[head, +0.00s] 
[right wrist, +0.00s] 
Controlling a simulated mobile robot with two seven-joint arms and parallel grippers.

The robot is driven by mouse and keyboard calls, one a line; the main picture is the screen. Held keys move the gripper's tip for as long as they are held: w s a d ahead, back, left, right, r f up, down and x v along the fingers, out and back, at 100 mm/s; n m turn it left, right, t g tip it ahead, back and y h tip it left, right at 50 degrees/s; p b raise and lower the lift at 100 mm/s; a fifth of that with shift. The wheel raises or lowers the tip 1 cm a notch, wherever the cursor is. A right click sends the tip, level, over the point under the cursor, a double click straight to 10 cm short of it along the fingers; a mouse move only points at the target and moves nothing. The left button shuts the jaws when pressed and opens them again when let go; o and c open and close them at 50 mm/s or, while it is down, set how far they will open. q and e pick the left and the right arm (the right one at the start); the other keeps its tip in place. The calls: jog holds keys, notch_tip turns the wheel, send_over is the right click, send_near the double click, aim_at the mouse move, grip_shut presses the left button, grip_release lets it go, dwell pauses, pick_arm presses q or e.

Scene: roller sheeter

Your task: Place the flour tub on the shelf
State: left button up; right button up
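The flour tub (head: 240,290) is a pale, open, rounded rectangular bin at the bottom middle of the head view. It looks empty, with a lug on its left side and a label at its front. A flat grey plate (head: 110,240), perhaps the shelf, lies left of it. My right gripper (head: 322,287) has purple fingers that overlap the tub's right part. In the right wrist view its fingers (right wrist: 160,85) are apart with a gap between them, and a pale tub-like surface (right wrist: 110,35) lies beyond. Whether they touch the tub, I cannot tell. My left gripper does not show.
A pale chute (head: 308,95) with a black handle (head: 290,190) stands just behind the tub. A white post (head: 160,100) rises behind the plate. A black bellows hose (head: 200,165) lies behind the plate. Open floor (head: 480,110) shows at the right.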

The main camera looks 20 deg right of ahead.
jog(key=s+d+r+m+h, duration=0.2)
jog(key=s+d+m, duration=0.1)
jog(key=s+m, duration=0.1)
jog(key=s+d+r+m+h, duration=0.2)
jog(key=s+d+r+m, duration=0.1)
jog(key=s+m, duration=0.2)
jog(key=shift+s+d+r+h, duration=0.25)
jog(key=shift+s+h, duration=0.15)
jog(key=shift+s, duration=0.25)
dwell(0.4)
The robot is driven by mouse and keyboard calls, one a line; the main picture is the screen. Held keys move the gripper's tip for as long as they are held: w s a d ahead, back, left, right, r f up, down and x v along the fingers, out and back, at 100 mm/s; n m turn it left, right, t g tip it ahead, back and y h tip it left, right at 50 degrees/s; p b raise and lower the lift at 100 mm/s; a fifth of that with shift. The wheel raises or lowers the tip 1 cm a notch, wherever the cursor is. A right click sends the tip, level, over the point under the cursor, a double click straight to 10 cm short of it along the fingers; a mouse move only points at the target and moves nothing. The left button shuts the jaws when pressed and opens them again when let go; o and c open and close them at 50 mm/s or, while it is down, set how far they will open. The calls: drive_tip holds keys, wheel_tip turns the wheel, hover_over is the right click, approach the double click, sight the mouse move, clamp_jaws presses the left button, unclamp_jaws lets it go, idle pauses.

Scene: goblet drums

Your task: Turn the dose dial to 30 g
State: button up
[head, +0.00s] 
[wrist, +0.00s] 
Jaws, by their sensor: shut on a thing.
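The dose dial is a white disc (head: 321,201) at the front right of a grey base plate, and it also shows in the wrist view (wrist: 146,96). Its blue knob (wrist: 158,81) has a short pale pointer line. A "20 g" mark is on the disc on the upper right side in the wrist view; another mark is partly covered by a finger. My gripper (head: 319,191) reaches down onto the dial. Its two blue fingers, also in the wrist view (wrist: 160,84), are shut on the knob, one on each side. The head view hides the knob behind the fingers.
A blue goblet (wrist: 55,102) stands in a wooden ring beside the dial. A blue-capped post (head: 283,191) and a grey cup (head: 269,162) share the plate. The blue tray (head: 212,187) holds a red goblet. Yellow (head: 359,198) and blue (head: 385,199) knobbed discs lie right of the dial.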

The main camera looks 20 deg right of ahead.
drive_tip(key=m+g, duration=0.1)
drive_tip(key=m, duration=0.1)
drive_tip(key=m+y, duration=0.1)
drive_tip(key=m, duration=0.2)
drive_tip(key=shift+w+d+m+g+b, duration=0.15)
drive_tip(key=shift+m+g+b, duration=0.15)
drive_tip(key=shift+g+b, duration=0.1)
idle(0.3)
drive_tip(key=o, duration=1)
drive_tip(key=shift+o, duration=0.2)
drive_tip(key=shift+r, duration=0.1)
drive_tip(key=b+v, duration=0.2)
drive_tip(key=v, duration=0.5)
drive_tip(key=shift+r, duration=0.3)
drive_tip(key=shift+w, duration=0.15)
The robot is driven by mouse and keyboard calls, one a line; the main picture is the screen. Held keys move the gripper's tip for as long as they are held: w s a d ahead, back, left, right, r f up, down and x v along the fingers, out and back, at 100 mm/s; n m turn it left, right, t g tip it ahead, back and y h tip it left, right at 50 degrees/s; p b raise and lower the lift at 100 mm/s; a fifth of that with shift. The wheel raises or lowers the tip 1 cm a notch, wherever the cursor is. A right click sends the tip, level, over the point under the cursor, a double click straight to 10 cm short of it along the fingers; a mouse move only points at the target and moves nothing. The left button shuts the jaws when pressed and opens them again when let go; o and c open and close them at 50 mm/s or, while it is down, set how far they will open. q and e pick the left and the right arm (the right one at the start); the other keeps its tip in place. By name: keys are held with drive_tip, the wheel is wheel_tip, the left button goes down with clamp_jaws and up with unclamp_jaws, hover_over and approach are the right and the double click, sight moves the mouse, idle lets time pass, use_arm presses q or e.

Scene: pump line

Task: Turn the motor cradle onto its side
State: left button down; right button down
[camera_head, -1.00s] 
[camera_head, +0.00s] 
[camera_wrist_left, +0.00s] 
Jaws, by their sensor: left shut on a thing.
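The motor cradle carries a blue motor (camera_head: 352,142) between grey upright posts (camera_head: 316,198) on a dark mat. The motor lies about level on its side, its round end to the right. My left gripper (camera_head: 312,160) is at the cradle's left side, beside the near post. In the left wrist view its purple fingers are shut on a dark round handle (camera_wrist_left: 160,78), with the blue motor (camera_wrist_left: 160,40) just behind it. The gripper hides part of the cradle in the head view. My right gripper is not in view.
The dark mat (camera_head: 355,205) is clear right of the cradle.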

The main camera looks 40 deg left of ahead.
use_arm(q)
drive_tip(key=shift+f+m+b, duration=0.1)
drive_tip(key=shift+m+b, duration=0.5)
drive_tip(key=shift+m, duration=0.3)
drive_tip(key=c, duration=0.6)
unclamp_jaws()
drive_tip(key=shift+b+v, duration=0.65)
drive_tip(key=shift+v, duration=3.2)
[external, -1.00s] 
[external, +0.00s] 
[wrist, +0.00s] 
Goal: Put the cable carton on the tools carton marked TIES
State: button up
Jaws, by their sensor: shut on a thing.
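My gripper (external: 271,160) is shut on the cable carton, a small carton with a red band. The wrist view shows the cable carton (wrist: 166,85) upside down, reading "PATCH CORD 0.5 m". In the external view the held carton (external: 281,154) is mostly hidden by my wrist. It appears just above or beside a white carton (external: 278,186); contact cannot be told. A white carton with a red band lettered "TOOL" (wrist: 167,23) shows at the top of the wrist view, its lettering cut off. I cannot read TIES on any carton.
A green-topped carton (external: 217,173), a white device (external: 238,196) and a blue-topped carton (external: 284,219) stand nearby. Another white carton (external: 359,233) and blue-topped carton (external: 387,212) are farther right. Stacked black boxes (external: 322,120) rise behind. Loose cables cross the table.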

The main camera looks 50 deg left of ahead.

--------------------

- _What is being asked_
Starting at the first line of the records, print each line exactly, stopping after the line that contains "Controlling a simulated".

- _Task result_
[head, +0.00s] 
[right wrist, +0.00s] 
Controlling a simulated mobile robot with two seven-joint arms and parallel grippers.

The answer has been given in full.